## Set problem
Quote exactly the lines from the line containing "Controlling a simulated" to the line containing "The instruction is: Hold", both lines included, please, and nothing more.

## Source data

-=-=-

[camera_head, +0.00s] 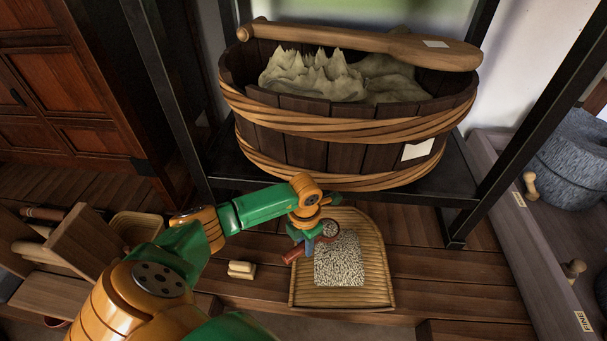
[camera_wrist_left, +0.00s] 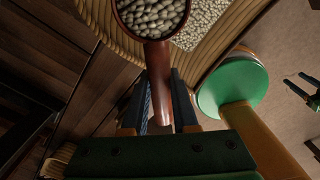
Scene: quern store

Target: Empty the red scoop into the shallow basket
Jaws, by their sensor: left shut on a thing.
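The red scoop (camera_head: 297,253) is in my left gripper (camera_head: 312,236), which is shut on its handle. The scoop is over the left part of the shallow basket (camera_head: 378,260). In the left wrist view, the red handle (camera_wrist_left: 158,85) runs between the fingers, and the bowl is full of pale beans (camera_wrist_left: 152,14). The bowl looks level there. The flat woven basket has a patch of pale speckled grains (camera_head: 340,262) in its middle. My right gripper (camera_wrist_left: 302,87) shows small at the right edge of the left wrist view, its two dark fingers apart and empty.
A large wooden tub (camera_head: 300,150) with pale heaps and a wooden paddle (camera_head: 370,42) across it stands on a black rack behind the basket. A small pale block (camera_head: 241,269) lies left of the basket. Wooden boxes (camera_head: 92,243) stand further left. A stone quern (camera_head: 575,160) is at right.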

-=-=-

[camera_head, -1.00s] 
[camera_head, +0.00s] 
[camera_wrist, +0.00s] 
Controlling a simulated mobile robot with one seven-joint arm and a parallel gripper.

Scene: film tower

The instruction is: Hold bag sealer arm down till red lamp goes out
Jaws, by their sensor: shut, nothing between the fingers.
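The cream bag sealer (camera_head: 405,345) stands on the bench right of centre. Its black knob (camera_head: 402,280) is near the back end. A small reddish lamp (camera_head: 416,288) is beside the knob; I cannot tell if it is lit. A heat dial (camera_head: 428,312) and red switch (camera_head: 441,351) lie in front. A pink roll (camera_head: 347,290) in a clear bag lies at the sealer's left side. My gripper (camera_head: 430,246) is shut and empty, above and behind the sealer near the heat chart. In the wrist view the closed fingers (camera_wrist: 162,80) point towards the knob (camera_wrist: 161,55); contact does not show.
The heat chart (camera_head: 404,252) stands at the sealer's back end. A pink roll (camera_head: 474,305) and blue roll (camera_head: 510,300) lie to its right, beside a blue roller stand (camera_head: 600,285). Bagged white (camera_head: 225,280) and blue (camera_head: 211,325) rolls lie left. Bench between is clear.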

-=-=-

## Exercise result
Controlling a simulated mobile robot with one seven-joint arm and a parallel gripper.

Scene: film tower

The instruction is: Hold bag sealer arm down till red lamp goes out

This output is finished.